The EPA denied that it is dragging its feet on the regulations, saying that regulating is, "a long process."
"You don't just wake up one day and say, 'Here's the decision.' It's a long process with lots of thought, lots of analysis and lots of research that gets you to that decision point. We're going to be more transparent than we've been, laying it all out and saying, 'How should we do this?'"
But some inside the agency tell the Washington Post a story of a series of moves by the Administration to deliberately delay new regulations, including editing congressional testimony, changing official agency policy, and burying reports from career professionals in the agency. In effect, putting a bureaucratic lockdown on the process. "They argued that this increase in regulation should be on the next president's record," an unnamed official told the Post.

Part of the debate revolves around whether the agency should declare global warming to be harmful to human health and welfare. Making such a declaration would require the EPA to regulate carbon dioxide, potentially adding billions of dollars in regulatory costs for auto makers, utilities, and industrial producers. That drew criticism from Rep. Ed Markey (D-MA), Chairman of the House Select Committee on Energy Independence and Global Warming.
"If this administration spent the same effort fighting global warming as they do editing and censoring global warming documents, the planet might not be in such dire straits."
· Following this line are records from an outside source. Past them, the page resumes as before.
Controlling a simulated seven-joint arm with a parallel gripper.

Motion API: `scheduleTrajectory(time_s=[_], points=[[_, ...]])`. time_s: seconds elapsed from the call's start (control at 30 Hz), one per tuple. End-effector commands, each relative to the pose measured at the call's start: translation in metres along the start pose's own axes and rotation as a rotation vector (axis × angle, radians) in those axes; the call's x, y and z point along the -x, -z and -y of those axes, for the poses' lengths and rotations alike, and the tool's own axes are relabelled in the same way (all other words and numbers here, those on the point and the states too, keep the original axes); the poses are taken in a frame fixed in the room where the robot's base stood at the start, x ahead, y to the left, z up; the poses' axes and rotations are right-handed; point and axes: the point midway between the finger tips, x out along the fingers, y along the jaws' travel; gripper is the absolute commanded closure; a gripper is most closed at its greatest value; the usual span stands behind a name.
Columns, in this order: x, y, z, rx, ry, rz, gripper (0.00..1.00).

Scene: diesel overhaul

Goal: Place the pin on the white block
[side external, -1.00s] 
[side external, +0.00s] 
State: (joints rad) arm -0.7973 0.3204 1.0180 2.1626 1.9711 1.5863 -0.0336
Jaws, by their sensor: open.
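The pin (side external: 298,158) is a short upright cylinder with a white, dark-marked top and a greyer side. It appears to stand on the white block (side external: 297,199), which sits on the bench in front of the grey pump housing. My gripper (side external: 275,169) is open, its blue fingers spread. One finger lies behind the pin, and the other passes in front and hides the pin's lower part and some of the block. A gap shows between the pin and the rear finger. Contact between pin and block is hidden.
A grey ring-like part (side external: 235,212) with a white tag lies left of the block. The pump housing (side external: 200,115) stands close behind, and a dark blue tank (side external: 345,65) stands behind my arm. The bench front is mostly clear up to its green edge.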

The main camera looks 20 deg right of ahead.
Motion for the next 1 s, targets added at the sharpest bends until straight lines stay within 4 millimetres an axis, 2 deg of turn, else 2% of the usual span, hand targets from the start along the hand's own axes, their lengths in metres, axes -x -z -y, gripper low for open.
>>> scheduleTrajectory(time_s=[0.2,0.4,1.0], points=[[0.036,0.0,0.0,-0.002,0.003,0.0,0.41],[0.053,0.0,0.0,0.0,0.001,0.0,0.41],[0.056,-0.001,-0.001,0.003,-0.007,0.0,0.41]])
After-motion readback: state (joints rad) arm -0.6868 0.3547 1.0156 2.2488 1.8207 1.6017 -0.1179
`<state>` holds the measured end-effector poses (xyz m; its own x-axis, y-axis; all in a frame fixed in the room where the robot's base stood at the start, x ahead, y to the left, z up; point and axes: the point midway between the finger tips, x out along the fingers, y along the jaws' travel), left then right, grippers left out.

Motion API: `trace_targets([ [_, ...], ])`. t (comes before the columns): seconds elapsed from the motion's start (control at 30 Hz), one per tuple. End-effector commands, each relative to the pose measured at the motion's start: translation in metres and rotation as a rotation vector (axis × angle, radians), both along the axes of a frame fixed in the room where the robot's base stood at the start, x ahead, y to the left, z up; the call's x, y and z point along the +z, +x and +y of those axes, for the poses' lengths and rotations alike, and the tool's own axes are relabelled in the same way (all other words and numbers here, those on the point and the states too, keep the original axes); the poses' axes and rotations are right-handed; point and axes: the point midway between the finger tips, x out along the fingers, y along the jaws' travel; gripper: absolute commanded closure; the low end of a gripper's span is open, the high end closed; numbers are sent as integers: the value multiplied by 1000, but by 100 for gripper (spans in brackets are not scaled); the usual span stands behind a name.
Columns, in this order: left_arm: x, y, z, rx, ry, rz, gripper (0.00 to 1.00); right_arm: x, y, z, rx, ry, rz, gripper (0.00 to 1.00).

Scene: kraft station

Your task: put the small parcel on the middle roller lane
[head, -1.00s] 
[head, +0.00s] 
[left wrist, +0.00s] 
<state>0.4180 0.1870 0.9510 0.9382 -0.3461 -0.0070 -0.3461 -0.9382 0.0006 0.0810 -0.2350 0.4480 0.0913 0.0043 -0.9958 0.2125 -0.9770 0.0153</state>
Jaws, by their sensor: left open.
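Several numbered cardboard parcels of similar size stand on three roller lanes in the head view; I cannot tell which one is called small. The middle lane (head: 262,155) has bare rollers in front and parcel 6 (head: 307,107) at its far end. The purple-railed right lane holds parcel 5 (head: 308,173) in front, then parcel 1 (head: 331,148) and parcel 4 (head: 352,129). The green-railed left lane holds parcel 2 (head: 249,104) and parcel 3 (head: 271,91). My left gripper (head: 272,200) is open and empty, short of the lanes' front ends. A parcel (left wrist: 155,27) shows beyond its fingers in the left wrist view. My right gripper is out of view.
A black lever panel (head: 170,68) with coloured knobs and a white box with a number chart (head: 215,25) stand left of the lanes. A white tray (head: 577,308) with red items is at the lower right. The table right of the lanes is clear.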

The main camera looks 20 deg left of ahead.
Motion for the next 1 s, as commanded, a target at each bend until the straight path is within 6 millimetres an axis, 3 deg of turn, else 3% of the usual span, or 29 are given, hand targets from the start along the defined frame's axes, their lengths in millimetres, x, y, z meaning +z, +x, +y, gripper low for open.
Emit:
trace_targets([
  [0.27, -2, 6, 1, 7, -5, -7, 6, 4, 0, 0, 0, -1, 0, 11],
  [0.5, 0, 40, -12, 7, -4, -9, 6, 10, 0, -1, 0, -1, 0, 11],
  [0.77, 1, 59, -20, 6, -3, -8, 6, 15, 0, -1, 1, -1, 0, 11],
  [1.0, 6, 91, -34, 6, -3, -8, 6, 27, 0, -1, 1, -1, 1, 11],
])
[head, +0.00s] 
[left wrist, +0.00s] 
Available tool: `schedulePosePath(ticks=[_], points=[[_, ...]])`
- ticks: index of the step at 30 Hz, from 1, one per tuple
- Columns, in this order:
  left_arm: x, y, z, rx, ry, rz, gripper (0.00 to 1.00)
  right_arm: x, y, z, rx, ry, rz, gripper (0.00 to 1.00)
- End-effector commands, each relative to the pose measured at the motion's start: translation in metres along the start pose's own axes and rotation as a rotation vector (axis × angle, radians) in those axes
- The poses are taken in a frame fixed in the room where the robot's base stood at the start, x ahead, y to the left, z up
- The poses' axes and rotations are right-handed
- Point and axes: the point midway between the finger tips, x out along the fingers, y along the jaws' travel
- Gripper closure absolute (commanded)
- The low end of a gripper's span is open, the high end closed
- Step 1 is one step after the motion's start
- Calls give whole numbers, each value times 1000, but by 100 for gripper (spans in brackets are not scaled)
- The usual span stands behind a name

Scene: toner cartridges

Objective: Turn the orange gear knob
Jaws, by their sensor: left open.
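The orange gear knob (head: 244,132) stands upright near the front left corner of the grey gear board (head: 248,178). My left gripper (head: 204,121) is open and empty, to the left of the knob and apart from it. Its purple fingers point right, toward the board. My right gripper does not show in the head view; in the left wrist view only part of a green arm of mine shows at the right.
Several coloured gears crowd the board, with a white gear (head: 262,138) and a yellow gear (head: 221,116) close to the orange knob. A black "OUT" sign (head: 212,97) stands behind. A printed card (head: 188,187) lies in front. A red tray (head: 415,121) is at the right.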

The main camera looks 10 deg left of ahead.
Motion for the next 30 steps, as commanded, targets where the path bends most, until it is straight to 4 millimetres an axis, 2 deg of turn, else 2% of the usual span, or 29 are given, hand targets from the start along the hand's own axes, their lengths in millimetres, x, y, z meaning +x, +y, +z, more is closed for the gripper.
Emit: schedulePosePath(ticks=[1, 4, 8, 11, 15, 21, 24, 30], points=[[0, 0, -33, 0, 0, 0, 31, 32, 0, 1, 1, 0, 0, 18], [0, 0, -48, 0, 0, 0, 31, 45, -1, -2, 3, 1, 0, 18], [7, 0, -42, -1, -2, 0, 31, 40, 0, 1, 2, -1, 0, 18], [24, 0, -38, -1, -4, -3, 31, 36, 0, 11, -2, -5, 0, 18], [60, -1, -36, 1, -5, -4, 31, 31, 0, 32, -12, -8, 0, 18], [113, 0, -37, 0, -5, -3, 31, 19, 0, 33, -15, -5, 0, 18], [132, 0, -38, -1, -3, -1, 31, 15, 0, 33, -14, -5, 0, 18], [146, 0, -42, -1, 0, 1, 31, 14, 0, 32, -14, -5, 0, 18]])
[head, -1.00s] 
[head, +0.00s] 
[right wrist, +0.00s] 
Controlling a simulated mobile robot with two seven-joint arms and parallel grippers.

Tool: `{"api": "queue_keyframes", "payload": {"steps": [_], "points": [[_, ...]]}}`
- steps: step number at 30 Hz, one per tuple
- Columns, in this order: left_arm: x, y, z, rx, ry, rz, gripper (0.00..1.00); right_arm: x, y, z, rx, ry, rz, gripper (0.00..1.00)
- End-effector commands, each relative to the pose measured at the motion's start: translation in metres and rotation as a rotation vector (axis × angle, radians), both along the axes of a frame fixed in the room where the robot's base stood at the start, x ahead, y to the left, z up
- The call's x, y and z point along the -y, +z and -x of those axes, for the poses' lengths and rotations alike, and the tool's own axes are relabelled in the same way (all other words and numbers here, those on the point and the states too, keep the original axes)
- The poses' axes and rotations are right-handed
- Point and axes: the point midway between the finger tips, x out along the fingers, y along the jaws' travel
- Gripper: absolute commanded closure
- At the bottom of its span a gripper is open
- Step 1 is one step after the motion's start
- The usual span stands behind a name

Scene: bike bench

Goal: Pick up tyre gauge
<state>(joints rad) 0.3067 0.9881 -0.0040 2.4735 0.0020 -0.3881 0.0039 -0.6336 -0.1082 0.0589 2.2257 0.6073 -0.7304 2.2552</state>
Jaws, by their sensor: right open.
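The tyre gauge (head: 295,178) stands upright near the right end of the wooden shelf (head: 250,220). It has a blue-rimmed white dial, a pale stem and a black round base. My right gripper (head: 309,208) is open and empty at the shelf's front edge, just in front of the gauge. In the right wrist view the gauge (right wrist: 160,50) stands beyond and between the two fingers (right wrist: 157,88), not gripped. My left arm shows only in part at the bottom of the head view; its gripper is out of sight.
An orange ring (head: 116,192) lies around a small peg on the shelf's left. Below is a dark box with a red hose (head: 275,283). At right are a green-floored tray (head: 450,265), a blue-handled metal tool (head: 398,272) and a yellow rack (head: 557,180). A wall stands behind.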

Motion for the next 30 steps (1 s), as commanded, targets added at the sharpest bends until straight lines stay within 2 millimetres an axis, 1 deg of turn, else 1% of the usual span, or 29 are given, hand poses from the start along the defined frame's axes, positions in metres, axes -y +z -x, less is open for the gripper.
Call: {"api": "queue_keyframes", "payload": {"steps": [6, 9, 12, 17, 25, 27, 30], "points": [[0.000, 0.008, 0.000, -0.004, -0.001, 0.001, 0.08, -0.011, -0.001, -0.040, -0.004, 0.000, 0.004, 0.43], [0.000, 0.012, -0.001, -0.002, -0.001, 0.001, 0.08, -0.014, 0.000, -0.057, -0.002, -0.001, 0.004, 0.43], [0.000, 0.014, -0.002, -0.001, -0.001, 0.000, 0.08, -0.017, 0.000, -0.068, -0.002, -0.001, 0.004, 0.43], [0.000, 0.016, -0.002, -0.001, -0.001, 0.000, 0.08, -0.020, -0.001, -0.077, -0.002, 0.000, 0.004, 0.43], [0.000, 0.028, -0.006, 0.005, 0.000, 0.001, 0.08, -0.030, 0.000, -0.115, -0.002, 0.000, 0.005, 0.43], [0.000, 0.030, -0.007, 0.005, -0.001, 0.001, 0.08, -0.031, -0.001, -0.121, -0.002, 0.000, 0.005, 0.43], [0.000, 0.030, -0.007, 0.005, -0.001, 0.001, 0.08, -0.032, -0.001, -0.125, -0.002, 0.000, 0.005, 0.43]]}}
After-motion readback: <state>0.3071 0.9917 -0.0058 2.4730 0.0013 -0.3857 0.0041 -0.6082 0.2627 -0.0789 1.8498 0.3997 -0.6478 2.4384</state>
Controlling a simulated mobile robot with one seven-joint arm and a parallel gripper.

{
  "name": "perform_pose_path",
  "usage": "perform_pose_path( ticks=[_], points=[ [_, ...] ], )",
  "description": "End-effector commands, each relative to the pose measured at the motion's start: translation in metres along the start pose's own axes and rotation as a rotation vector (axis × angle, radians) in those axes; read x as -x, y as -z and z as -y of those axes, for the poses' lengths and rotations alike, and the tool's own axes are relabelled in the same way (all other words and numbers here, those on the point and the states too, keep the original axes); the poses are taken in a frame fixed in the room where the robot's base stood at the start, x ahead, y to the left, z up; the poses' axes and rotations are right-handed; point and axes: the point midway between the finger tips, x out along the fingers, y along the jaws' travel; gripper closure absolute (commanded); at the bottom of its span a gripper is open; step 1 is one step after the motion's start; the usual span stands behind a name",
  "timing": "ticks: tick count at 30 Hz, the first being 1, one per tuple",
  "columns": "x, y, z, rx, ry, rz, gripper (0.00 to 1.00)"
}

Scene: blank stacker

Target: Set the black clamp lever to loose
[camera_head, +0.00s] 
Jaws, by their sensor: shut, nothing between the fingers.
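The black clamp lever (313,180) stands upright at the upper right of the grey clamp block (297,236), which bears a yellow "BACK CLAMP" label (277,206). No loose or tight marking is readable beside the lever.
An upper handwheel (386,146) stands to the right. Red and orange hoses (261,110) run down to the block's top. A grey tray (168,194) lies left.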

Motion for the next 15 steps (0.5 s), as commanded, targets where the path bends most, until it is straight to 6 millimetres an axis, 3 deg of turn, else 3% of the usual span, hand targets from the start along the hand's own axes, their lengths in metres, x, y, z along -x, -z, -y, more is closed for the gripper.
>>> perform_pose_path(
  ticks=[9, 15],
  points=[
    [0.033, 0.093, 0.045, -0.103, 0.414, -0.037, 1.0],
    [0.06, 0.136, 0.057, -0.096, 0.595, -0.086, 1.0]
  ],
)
But it is far from certain that U.S. action alone would do anything to significantly impact global warming, if it is indeed caused by human activities. And the sheer magnitude of the changes required in the U.S. economy to fight greenhouse gases argue for a slower approach to developing regulations meant to control em missions of carbon dioxide. The delays inherent in government rule-making, the timing of the Court's decision so late in the Bush Administration's term, as well as the complexity of the task, have all combined to slow the process. Ultimately, that may be a good thing.